___ DATA FOR THE TASK

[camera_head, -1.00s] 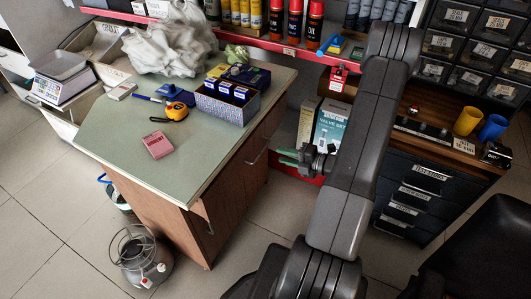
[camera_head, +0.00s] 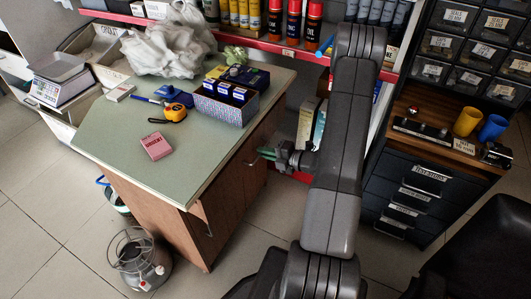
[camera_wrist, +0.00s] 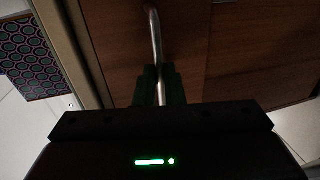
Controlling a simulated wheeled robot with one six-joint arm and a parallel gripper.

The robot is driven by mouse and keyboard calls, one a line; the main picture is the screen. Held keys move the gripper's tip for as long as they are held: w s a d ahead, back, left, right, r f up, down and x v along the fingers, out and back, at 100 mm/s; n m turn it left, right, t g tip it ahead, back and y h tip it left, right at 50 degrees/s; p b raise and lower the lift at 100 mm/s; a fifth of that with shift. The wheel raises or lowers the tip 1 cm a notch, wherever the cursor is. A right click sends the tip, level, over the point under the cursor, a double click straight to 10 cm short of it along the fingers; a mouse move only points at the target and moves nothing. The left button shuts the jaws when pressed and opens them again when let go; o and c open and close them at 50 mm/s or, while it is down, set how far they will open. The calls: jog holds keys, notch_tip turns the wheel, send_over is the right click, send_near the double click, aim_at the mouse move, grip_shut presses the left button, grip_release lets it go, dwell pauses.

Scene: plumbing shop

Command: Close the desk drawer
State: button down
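The desk (camera_head: 130,135) has a pale green top and brown wood fronts. Its drawer front (camera_head: 240,165) lies below the top's right edge; how far it stands out is hard to tell. My gripper (camera_head: 264,152) has green fingertips and is at this front. In the wrist view, the metal drawer handle (camera_wrist: 154,35) runs down between my dark fingers (camera_wrist: 160,88), which sit close on either side and look shut on it. The handle's lower end is hidden by my gripper. The wood drawer front (camera_wrist: 110,50) lies behind it.
A patterned box (camera_head: 222,108), an orange tape measure (camera_head: 174,112) and a pink pad (camera_head: 156,146) are on the desk. A dark drawer cabinet (camera_head: 410,200) stands at the right, a black chair (camera_head: 480,250) at front right. Tiled floor is clear between desk and cabinet.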

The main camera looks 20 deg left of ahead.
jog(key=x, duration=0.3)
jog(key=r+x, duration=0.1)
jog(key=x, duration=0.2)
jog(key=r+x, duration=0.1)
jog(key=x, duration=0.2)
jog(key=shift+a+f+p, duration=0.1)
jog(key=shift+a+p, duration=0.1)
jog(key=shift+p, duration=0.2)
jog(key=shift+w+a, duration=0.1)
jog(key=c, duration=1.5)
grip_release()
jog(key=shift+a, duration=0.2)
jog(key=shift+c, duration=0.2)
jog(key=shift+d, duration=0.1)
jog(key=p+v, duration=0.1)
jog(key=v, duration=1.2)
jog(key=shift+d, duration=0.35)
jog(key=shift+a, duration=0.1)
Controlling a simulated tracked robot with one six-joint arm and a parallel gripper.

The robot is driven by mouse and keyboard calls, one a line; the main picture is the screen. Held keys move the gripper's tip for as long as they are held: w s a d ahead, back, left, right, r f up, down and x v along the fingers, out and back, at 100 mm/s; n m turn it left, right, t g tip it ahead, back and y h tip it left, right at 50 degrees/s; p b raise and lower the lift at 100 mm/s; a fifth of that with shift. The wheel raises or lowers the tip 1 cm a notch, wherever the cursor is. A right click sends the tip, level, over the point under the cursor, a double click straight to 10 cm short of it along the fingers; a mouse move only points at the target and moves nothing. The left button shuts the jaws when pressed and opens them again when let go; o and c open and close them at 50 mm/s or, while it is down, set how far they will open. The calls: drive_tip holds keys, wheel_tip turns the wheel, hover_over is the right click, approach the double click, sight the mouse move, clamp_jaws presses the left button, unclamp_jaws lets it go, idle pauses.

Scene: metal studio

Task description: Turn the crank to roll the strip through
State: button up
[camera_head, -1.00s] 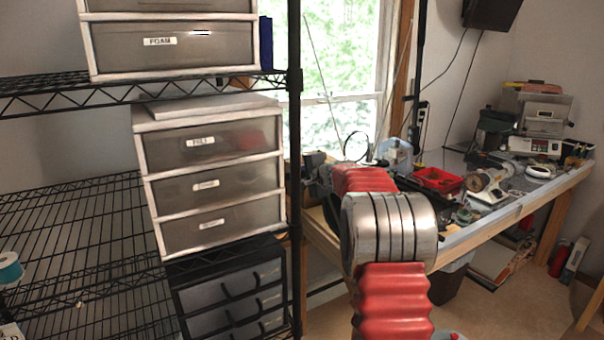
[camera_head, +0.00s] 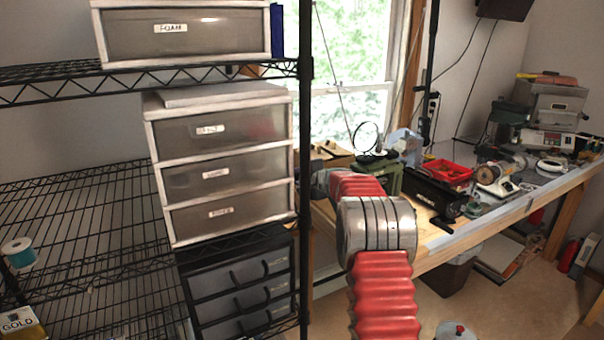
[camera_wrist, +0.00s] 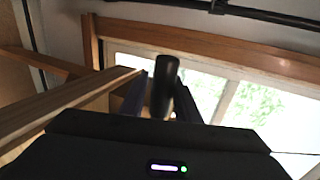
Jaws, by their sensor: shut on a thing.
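My gripper (camera_wrist: 160,100) shows in the wrist view, its two dark fingers on either side of a dark rounded handle (camera_wrist: 164,78). It is shut on this handle, which looks like the crank's grip. The handle stands nearly upright in the picture, its top rising above the fingertips. In the head view my own arm hides the gripper and the handle. I cannot make out the strip or the rollers in either view.
A workbench (camera_head: 520,207) runs along the right, with a black device (camera_head: 437,195), a red tray (camera_head: 447,172) and several machines on it. A wire shelf (camera_head: 75,235) with drawer units (camera_head: 222,165) stands at left.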

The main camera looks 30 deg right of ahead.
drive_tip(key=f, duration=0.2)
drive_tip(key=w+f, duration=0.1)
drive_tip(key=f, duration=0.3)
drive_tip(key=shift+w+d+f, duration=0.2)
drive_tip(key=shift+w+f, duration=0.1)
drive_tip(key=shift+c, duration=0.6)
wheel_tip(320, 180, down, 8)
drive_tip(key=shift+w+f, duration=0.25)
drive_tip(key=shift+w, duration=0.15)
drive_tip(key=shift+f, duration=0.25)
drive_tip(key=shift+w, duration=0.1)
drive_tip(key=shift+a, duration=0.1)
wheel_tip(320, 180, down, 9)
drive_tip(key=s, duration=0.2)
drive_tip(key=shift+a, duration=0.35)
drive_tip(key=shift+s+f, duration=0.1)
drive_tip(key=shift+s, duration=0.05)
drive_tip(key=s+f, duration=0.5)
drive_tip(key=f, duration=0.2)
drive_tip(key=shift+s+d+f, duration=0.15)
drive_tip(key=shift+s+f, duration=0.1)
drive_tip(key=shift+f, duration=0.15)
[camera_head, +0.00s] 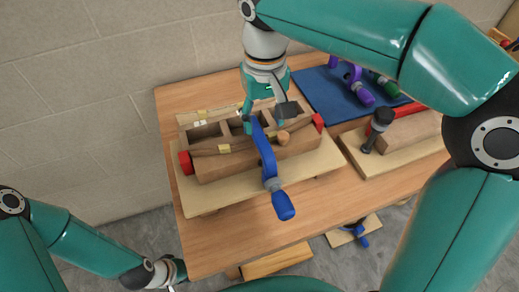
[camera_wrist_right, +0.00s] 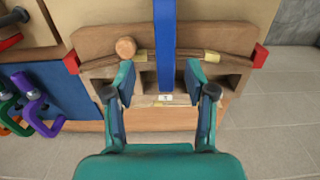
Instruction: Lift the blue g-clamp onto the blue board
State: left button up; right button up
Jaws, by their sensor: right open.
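The blue g-clamp (camera_head: 265,155) sits at the wooden form (camera_head: 225,160) on the table, its blue handle pointing toward the front. In the right wrist view, its blue bar (camera_wrist_right: 164,40) runs down between my fingers. My right gripper (camera_head: 264,113) is open above the form, with a finger on either side of the clamp's bar; I cannot tell whether they touch it. The blue board (camera_head: 308,92) lies at the back right of the table and also shows in the right wrist view (camera_wrist_right: 72,88). My left gripper (camera_head: 172,275) is low at the left, its fingers mostly hidden.
A purple clamp (camera_head: 357,82) and a green clamp (camera_head: 386,88) lie on the blue board. A mallet (camera_head: 378,128) stands on a pale board right of the form. Red-ended pieces stick out at the form's sides. Another blue clamp (camera_head: 357,232) is low, beyond the table's front edge.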

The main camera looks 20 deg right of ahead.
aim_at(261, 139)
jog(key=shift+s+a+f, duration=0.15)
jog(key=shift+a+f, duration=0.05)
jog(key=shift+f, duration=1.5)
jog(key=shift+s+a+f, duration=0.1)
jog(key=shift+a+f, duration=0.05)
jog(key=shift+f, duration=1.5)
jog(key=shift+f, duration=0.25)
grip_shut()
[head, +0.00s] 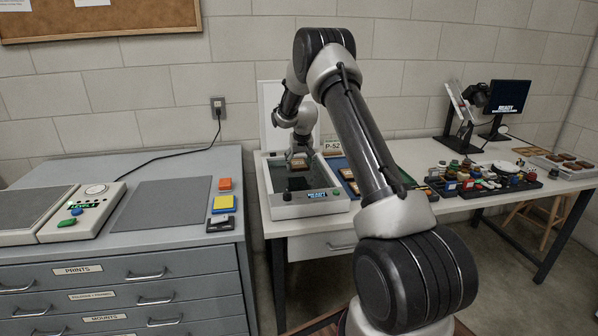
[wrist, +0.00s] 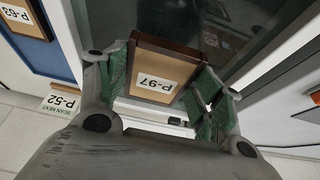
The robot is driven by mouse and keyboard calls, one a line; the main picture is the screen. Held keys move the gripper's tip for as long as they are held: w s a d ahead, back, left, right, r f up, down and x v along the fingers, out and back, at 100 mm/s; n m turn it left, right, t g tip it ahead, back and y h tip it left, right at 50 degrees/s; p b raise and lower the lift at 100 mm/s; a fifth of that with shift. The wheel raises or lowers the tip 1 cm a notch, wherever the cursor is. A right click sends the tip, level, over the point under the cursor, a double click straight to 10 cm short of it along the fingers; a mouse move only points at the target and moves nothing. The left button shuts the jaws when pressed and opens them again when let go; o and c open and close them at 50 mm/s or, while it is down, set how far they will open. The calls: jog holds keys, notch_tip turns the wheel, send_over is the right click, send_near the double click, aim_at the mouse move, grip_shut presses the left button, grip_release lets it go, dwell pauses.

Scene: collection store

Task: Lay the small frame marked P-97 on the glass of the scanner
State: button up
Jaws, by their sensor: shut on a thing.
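The small frame marked P-97 (wrist: 158,72) has a brown border and a tan face, and its label reads upside down in the wrist view. My gripper (wrist: 160,80), with green pads, is shut on it by two opposite sides. In the head view the frame (head: 299,164) is over the scanner (head: 290,210), whose pale lid (head: 270,105) stands open. The dark glass (head: 292,183) lies below it and also shows in the wrist view (wrist: 190,18). I cannot tell whether the frame touches the glass. The scanner's screen reads READY.
A card (wrist: 62,104) reading "SCAN NEXT P-52" stands beside a blue tray (wrist: 50,58) holding a frame marked P-63. Several small items (head: 485,178) and a monitor (head: 508,97) are farther right. A grey drawer cabinet (head: 170,165) is at left.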

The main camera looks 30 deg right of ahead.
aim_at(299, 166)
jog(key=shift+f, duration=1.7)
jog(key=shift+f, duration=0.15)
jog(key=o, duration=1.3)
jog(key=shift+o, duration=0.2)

______

--- OBJECTIVE ---
Copy exactly the stretch of lines that starts at the line holding "State: left button up; right button up" and ends at the line holding "[wrist, +0.00s]". Drop the pictures.

--- REPLY ---
State: left button up; right button up
Jaws, by their sensor: right open.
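The blue g-clamp (camera_head: 265,155) sits at the wooden form (camera_head: 225,160) on the table, its blue handle pointing toward the front. In the right wrist view, its blue bar (camera_wrist_right: 164,40) runs down between my fingers. My right gripper (camera_head: 264,113) is open above the form, with a finger on either side of the clamp's bar; I cannot tell whether they touch it. The blue board (camera_head: 308,92) lies at the back right of the table and also shows in the right wrist view (camera_wrist_right: 72,88). My left gripper (camera_head: 172,275) is low at the left, its fingers mostly hidden.
A purple clamp (camera_head: 357,82) and a green clamp (camera_head: 386,88) lie on the blue board. A mallet (camera_head: 378,128) stands on a pale board right of the form. Red-ended pieces stick out at the form's sides. Another blue clamp (camera_head: 357,232) is low, beyond the table's front edge.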

The main camera looks 20 deg right of ahead.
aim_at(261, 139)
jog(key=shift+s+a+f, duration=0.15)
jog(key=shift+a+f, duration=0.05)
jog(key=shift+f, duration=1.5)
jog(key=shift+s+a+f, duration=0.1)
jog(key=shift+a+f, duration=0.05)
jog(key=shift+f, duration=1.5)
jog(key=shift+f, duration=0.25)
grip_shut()
[head, +0.00s] 
[wrist, +0.00s] 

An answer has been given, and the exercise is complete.